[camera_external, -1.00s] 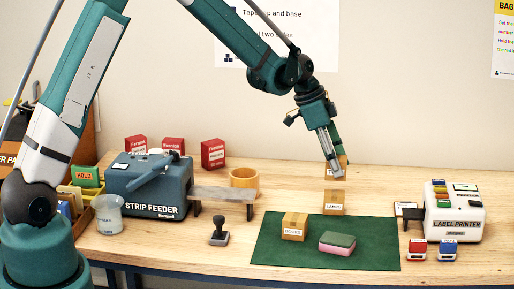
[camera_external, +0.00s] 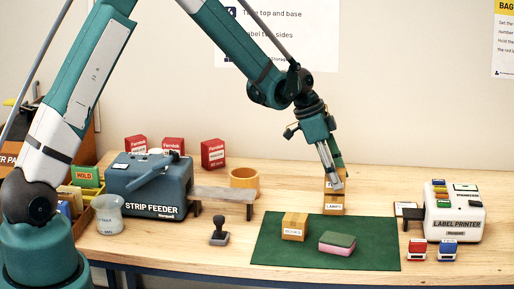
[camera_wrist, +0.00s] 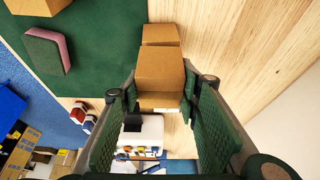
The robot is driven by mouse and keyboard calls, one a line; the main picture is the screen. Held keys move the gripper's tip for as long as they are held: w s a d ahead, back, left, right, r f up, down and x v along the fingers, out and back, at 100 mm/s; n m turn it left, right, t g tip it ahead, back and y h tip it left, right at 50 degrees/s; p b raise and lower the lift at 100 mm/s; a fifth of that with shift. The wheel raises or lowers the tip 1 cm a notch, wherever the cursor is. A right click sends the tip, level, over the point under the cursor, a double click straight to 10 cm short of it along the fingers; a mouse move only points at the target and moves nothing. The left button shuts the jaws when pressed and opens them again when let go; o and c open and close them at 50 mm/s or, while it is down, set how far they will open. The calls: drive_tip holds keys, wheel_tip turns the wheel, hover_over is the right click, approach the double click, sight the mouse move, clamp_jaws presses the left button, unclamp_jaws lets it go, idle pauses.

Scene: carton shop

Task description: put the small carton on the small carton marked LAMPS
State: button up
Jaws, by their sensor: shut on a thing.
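The small carton marked LAMPS (camera_external: 333,211) stands upright on the table at the back edge of the green mat. My gripper (camera_external: 336,184) is shut on a small brown carton (camera_external: 327,187), right above the LAMPS carton. The held carton looks level and in line with it; I cannot tell whether the two touch. In the wrist view the held carton (camera_wrist: 160,68) sits between the finger pads of my gripper (camera_wrist: 162,105). Part of another carton (camera_wrist: 160,34) shows beyond it. The fingers hide part of the held carton in the external view.
On the green mat (camera_external: 270,250) are another small labelled carton (camera_external: 294,226) and a green-and-pink block (camera_external: 337,244). A label printer (camera_external: 455,212) and two stamps stand right. A strip feeder (camera_external: 150,190), a dark hand stamp (camera_external: 219,232) and a round wooden container (camera_external: 244,180) stand left.

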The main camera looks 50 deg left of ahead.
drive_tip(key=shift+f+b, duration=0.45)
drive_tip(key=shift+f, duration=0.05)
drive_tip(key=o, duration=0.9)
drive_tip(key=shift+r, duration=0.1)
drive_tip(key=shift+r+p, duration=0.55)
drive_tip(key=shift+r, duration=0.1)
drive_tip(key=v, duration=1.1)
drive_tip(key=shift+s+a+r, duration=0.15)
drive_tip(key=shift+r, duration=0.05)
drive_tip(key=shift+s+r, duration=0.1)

━━━━━━━━━━━━━━━━

Work required => Your copy of the data should match it exactly, except that pictures are left out.

Answer in full =>
[camera_external, -1.00s] 
[camera_external, +0.00s] 
[camera_wrist, +0.00s] 
The robot is driven by mouse and keyboard calls, one a line; the main picture is the screen. Held keys move the gripper's tip for as long as they are held: w s a d ahead, back, left, right, r f up, down and x v along the fingers, out and back, at 100 mm/s; n m turn it left, right, t g tip it ahead, back and y h tip it left, right at 50 degrees/s; p b raise and lower the lift at 100 mm/s; a fifth of that with shift. The wheel raises or lowers the tip 1 cm a notch, wherever the cursor is. A right click sends the tip, level, over the point under the cursor, a double click straight to 10 cm short of it along the fingers; a mouse move only points at the target and moves nothing. The left button shuts the jaws when pressed and opens them again when let go; o and c open and close them at 50 mm/s or, while it is down, set how far they will open. The calls: drive_tip holds keys, wheel_tip turns the wheel, hover_over is the right click, approach the double click, sight the mouse move, clamp_jaws presses the left button, unclamp_jaws lets it go, idle pauses.

Scene: carton shop

Task description: put the small carton on the small carton marked LAMPS
State: button up
Jaws, by their sensor: shut on a thing.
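The small carton marked LAMPS (camera_external: 333,211) stands upright on the table at the back edge of the green mat. My gripper (camera_external: 336,184) is shut on a small brown carton (camera_external: 327,187), right above the LAMPS carton. The held carton looks level and in line with it; I cannot tell whether the two touch. In the wrist view the held carton (camera_wrist: 160,68) sits between the finger pads of my gripper (camera_wrist: 162,105). Part of another carton (camera_wrist: 160,34) shows beyond it. The fingers hide part of the held carton in the external view.
On the green mat (camera_external: 270,250) are another small labelled carton (camera_external: 294,226) and a green-and-pink block (camera_external: 337,244). A label printer (camera_external: 455,212) and two stamps stand right. A strip feeder (camera_external: 150,190), a dark hand stamp (camera_external: 219,232) and a round wooden container (camera_external: 244,180) stand left.

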The main camera looks 50 deg left of ahead.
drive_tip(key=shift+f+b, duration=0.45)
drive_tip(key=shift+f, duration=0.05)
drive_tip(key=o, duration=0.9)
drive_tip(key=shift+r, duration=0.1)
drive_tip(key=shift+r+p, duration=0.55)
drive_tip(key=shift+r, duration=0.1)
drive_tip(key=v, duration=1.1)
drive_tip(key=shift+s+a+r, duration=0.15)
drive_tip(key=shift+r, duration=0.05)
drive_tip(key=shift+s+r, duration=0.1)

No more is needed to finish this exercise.